» **The request**
Output all of the entries below precisely as written.

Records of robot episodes

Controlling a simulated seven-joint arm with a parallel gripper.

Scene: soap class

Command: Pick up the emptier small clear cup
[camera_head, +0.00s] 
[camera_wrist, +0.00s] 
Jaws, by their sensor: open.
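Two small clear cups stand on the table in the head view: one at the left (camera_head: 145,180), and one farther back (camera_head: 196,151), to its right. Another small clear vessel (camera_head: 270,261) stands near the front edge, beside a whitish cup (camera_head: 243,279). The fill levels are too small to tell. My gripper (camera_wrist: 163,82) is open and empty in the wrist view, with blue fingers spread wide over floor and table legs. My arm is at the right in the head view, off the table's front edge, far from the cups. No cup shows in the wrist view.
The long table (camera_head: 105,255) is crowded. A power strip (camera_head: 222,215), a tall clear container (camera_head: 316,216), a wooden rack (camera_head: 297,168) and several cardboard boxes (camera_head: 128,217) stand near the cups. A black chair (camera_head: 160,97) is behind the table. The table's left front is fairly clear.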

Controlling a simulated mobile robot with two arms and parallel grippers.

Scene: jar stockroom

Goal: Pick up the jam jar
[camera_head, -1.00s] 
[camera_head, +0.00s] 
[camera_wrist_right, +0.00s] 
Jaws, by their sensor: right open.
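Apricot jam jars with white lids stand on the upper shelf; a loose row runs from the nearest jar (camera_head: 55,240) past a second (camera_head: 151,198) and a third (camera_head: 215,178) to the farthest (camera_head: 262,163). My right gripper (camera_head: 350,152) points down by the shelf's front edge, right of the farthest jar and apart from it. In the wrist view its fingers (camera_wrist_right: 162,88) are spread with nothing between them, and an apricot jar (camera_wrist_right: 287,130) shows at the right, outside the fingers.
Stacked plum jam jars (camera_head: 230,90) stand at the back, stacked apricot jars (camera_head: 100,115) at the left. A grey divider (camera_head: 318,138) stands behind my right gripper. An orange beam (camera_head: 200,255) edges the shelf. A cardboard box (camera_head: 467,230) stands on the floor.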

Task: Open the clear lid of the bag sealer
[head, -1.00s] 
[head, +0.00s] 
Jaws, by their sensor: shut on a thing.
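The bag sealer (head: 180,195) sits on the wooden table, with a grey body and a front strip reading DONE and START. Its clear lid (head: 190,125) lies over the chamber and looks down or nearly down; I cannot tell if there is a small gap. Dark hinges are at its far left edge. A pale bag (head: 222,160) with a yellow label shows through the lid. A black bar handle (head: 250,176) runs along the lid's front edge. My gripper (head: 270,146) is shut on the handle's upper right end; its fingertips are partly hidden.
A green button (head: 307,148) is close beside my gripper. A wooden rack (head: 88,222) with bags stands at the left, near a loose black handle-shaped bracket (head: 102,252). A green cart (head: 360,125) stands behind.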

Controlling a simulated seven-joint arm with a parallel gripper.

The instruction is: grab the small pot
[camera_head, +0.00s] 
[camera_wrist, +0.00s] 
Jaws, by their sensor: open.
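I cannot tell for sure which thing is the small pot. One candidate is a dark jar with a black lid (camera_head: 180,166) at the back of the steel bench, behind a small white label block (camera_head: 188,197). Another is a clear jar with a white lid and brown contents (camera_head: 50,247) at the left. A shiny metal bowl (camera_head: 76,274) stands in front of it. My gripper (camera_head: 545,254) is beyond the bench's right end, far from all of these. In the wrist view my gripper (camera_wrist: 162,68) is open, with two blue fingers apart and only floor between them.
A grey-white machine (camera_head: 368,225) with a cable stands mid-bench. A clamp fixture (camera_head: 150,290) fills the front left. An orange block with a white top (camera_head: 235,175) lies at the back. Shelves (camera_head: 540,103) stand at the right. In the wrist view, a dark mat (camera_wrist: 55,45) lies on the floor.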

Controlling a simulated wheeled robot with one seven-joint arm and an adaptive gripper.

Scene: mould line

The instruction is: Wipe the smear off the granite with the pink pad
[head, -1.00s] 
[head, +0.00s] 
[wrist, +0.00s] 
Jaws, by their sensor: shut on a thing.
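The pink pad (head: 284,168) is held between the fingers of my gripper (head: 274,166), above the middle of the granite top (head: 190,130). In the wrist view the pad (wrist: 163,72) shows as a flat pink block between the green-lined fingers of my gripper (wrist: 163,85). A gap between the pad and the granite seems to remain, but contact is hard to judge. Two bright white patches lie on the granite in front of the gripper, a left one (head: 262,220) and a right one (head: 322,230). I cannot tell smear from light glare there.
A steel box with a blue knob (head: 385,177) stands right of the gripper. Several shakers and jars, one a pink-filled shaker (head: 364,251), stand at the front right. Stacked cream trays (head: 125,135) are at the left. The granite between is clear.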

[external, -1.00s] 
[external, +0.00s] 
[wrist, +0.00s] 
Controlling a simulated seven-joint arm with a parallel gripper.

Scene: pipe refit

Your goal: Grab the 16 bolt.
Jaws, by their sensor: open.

» **Exercise output**
Controlling a simulated seven-joint arm with a parallel gripper.

Scene: soap class

Command: Pick up the emptier small clear cup
[camera_head, +0.00s] 
[camera_wrist, +0.00s] 
Jaws, by their sensor: open.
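Two small clear cups stand on the table in the head view: one at the left (camera_head: 145,180), and one farther back (camera_head: 196,151), to its right. Another small clear vessel (camera_head: 270,261) stands near the front edge, beside a whitish cup (camera_head: 243,279). The fill levels are too small to tell. My gripper (camera_wrist: 163,82) is open and empty in the wrist view, with blue fingers spread wide over floor and table legs. My arm is at the right in the head view, off the table's front edge, far from the cups. No cup shows in the wrist view.
The long table (camera_head: 105,255) is crowded. A power strip (camera_head: 222,215), a tall clear container (camera_head: 316,216), a wooden rack (camera_head: 297,168) and several cardboard boxes (camera_head: 128,217) stand near the cups. A black chair (camera_head: 160,97) is behind the table. The table's left front is fairly clear.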

Controlling a simulated mobile robot with two arms and parallel grippers.

Scene: jar stockroom

Goal: Pick up the jam jar
[camera_head, -1.00s] 
[camera_head, +0.00s] 
[camera_wrist_right, +0.00s] 
Jaws, by their sensor: right open.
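Apricot jam jars with white lids stand on the upper shelf; a loose row runs from the nearest jar (camera_head: 55,240) past a second (camera_head: 151,198) and a third (camera_head: 215,178) to the farthest (camera_head: 262,163). My right gripper (camera_head: 350,152) points down by the shelf's front edge, right of the farthest jar and apart from it. In the wrist view its fingers (camera_wrist_right: 162,88) are spread with nothing between them, and an apricot jar (camera_wrist_right: 287,130) shows at the right, outside the fingers.
Stacked plum jam jars (camera_head: 230,90) stand at the back, stacked apricot jars (camera_head: 100,115) at the left. A grey divider (camera_head: 318,138) stands behind my right gripper. An orange beam (camera_head: 200,255) edges the shelf. A cardboard box (camera_head: 467,230) stands on the floor.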

Task: Open the clear lid of the bag sealer
[head, -1.00s] 
[head, +0.00s] 
Jaws, by their sensor: shut on a thing.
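The bag sealer (head: 180,195) sits on the wooden table, with a grey body and a front strip reading DONE and START. Its clear lid (head: 190,125) lies over the chamber and looks down or nearly down; I cannot tell if there is a small gap. Dark hinges are at its far left edge. A pale bag (head: 222,160) with a yellow label shows through the lid. A black bar handle (head: 250,176) runs along the lid's front edge. My gripper (head: 270,146) is shut on the handle's upper right end; its fingertips are partly hidden.
A green button (head: 307,148) is close beside my gripper. A wooden rack (head: 88,222) with bags stands at the left, near a loose black handle-shaped bracket (head: 102,252). A green cart (head: 360,125) stands behind.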

Controlling a simulated seven-joint arm with a parallel gripper.

The instruction is: grab the small pot
[camera_head, +0.00s] 
[camera_wrist, +0.00s] 
Jaws, by their sensor: open.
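I cannot tell for sure which thing is the small pot. One candidate is a dark jar with a black lid (camera_head: 180,166) at the back of the steel bench, behind a small white label block (camera_head: 188,197). Another is a clear jar with a white lid and brown contents (camera_head: 50,247) at the left. A shiny metal bowl (camera_head: 76,274) stands in front of it. My gripper (camera_head: 545,254) is beyond the bench's right end, far from all of these. In the wrist view my gripper (camera_wrist: 162,68) is open, with two blue fingers apart and only floor between them.
A grey-white machine (camera_head: 368,225) with a cable stands mid-bench. A clamp fixture (camera_head: 150,290) fills the front left. An orange block with a white top (camera_head: 235,175) lies at the back. Shelves (camera_head: 540,103) stand at the right. In the wrist view, a dark mat (camera_wrist: 55,45) lies on the floor.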

Controlling a simulated wheeled robot with one seven-joint arm and an adaptive gripper.

Scene: mould line

The instruction is: Wipe the smear off the granite with the pink pad
[head, -1.00s] 
[head, +0.00s] 
[wrist, +0.00s] 
Jaws, by their sensor: shut on a thing.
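The pink pad (head: 284,168) is held between the fingers of my gripper (head: 274,166), above the middle of the granite top (head: 190,130). In the wrist view the pad (wrist: 163,72) shows as a flat pink block between the green-lined fingers of my gripper (wrist: 163,85). A gap between the pad and the granite seems to remain, but contact is hard to judge. Two bright white patches lie on the granite in front of the gripper, a left one (head: 262,220) and a right one (head: 322,230). I cannot tell smear from light glare there.
A steel box with a blue knob (head: 385,177) stands right of the gripper. Several shakers and jars, one a pink-filled shaker (head: 364,251), stand at the front right. Stacked cream trays (head: 125,135) are at the left. The granite between is clear.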

[external, -1.00s] 
[external, +0.00s] 
[wrist, +0.00s] 
Controlling a simulated seven-joint arm with a parallel gripper.

Scene: pipe refit

Your goal: Grab the 16 bolt.
Jaws, by their sensor: open.

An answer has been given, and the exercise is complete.